Musing 36

in #musings6 years ago

Banal Piece Of Furniture?

The bookcase is up. Burned my lentils while having to get it assembled in record time. I needed it to be up for the night, so that the books could get used to it and decide amongst themselves which would like to make the move. I believe in socialising books and making seating-arrangements to promote interrelationships; sometimes I give them what they ask for, sometimes I try to stretch them a bit by letting them make new acquaintances. I am not one to sort by colour, but this year I have put the boy and girl novelists on opposite sides of my larger case. And the girls are leaning against Proust, while the rest of the Frenchies are underneath the men. I wonder what any of this is trying to say to anyone. I don't think I'm exactly librarian material. (We ate fried eggs in the end.)

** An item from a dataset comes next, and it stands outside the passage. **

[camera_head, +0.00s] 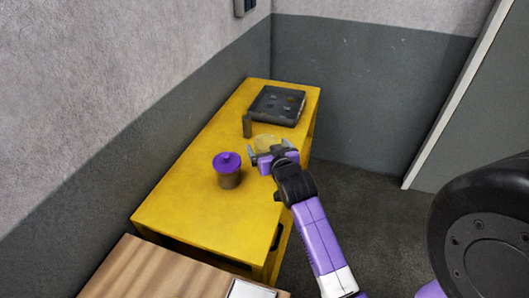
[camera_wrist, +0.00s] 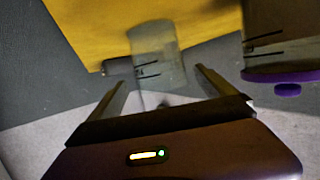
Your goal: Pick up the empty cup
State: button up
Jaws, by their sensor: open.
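A see-through cup (camera_head: 265,140) stands on the yellow cabinet top, just beyond my gripper (camera_head: 266,157). In the wrist view the clear cup (camera_wrist: 153,48) has short dark lines on its side, and I see no contents in it. My gripper (camera_wrist: 160,76) is open, with one finger to each side of the cup's near end. I cannot tell whether either finger touches it. In the head view the gripper partly hides the cup's lower part.
A brown jar (camera_head: 229,181) with a purple lid (camera_head: 227,161) stands left of my gripper. A small dark upright piece (camera_head: 247,126) stands behind the cup. The cabinet's near left is clear.

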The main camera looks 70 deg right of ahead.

It took me all day to shift my books around. It would have been so nice to organise them according to language or subject, alphabetically in classical rows, but it's impossible. For one thing I have several shelves reserved for "ones to read". I can't integrate them yet, and "lose" them in the crowd. Then there are art books (general) and Anthroposophic interpretations of art which are better put with the Anthroposophical interpretations of the Gospels, Greek aesthetics and Grimm Fairy Tales; Kierkegaard has to share a shelf with history and Schama's Rembrandt rests next to a book on the diaspora (which I don't think he'll mind too much). Milton alongside this, though, is pushing my rhyme and reason. I ran out of space on the pre-modern English shelf. It didn't help much when I put my few American's on the bottom shelf of my new case.

In this case, Murakami ended up with a shelf all to himself, with plenty of room to spare, if we are into stacking. Don't have a lot of other Japanese authors (my mother has many and she gets very upset if I buy the same novel twice - not that she is very keen to lend her books to me. I usually don't return them, she says. Not true, I just take a very, very long time to be finished with them.

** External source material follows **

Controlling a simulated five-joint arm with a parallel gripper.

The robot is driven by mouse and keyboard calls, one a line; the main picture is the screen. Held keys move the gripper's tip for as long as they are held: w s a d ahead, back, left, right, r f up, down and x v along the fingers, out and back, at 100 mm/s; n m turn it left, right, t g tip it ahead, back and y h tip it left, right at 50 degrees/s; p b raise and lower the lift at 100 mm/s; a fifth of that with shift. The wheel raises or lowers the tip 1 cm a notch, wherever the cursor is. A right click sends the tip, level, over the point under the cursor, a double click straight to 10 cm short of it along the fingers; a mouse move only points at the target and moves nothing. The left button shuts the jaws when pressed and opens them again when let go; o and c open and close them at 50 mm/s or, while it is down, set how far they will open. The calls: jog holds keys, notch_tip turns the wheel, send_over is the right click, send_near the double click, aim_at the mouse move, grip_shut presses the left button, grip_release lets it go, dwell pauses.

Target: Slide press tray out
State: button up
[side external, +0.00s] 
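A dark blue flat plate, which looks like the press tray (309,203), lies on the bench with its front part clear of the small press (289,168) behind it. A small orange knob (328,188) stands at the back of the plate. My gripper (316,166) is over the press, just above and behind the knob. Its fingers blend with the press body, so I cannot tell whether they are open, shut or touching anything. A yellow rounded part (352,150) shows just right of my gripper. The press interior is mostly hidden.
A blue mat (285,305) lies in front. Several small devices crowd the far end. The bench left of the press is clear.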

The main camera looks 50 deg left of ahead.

What a stupid piece of furniture, it suddenly felt ridiculous to be straining my back on words. I had just spent money I could have put towards a dog (getting one maybe/maybe not ever/soon for company after I leave Steemit?) on dead trees to store more dead trees. What on earth does anyone want to read a book for, anyway!?!

After four hours of moving piles of books around the room I no longer could hear my own mind, with its own indexing system. Who the heck was this crazy cow with all those dead trees in her house? I have another side-board with shelves instead of cupboards that is advertised as a quainte storage space for your odd belongings and for the rest a nice clean surface inviting a fruit bowl or a piggy-back plant (tolmiea menziesii)

But mine is stuffed with ... you guessed it, more books. (Nice stacks of big art books, mind. Looks very catalogue compatible, if they are looking for a new purpose of use.)

For Sensible Readers (Who Borrow/Return from Libraries)

There are some refreshing minimalist book shelf ideas here for people who go to the beach once a year and take along something to read. I wonder if I could challenge myself to find a "beach book" in my collection?

Picture from Pixabay. I don't own a hat. Or a beachtowel. Or a beachbook. As a lens-wearer I have tons of sunglasses though (try finding a pair that doesn't blind you in some way though - in a tunnel, in the shade, barring vision through your rear mirror etc). If you know a good brand - for car driver, not fashionista - that doesn't cost hundreds of pounds or dollars let me know.

Never Read Without Giving Yourself A Work-Out

I sit down with a cup of cocoa and feel how sore my muscles are. A sedentary winter has been too abruptly broken by my my spring zest to tidy and organise home and garden. I even have an invisible thorn in the sole of my foot, buried deep in callous. I hobble along causing further malalignments. But then I suddenly feel how indispensible the weight of the book is to keeping your head on your shoulders - quite literally - attached to your limbs and that flexible, bouncy spine (ha! would that it were!).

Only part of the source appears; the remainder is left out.